There is a lot of hype about predictive analytics as opposed to data mining. If we take the case of market basket analysis, this is essentially saying that once we have identified that the sale of nappies is associated with beer sales (even if that is an urban myth) then we can make predictions about one based on the other. Useful, and certainly an increasing focus, but not really significantly different from what data mining has always been about.

Of course, there is also a trend to make data mining easier (and less costly) to do, but that is hardly surprising: it is common across the whole IT sector.

In my view, perhaps the most important trend is towards the integration of text mining and data mining. As yet, this is a relatively immature market but the fact is that most information held within business today is in unstructured format. While most of the discussion has been about Search that is simply about finding things related to a particular topic, while text mining is about finding patterns of information within text which, in the right context, is much more valuable. Moreover, with the advent of DB2 Viper we are likely to see the increased use of applications that employ both relational and XML-based information, in which case a combination of data and text mining makes sense.

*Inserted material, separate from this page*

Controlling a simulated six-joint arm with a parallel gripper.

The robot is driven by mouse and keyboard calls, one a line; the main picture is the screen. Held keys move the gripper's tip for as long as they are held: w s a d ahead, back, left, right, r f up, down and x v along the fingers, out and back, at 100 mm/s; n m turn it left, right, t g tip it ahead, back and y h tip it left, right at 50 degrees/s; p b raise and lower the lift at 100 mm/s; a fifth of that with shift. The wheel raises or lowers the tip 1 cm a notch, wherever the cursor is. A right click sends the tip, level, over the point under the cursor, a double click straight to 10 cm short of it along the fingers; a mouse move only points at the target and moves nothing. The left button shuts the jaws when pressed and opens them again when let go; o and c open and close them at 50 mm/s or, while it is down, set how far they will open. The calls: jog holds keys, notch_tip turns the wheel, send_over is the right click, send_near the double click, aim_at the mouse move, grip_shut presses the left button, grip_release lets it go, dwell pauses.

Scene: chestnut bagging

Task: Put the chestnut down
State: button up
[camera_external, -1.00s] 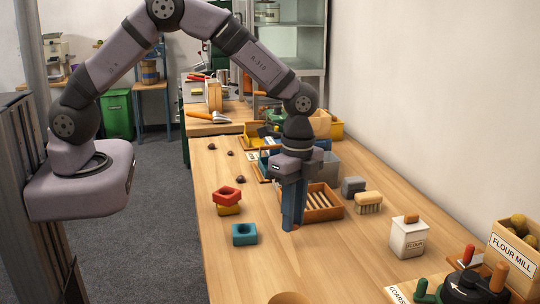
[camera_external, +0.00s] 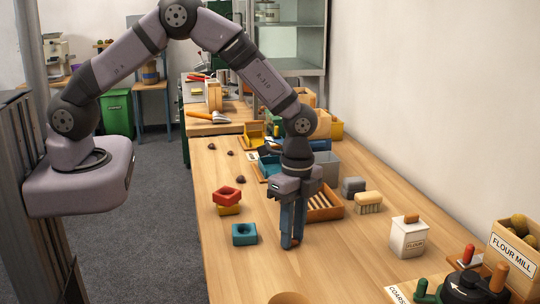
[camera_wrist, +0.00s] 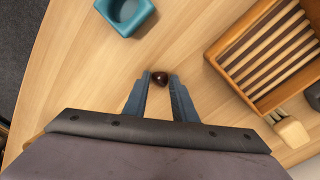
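My gripper (camera_external: 291,241) points straight down over the bare wooden table, right of the teal holed block (camera_external: 244,234). In the wrist view a dark brown, glossy chestnut (camera_wrist: 159,78) sits between the two blue fingertips (camera_wrist: 160,77), with no clear gap on either side. The gripper looks shut on it. In the outside view the fingertips are low, close to the tabletop; whether the chestnut touches the wood cannot be told.
A slatted wooden tray (camera_external: 325,213) stands just behind and right of my gripper, with a brush (camera_external: 368,203) beyond. A red holed block (camera_external: 227,196) rests on a yellow one (camera_external: 228,210) at left. Loose chestnuts (camera_external: 240,180) lie farther back. Table (camera_external: 330,260) in front is clear.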

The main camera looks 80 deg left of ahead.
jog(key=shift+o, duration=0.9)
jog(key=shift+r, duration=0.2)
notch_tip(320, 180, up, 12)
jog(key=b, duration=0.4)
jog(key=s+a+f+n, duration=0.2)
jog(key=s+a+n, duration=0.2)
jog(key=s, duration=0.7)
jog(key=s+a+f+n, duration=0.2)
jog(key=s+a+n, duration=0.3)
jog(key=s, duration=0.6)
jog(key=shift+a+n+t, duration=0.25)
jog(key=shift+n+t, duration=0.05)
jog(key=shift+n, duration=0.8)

While SPSS is one of the two major players in the data mining market it is the clear leader in the text mining space, not least because it is the dominant provider of market research software, and doing text mining on the back of the results of market research makes obvious sense. However, it is probably also the leading provider of combined text and data mining outside of this environment as well, so if I am right about the future of data mining, and its increased use with text capabilities, then SPSS is very well-placed.

SPSS is also in a good position because IBM has withdrawn the client component of its Intelligent Miner product and users thereof will be looking for a replacement offering, and SPSS has a much closer relationship with IBM than its major competitors, which it is looking to capitalise upon by picking up these users.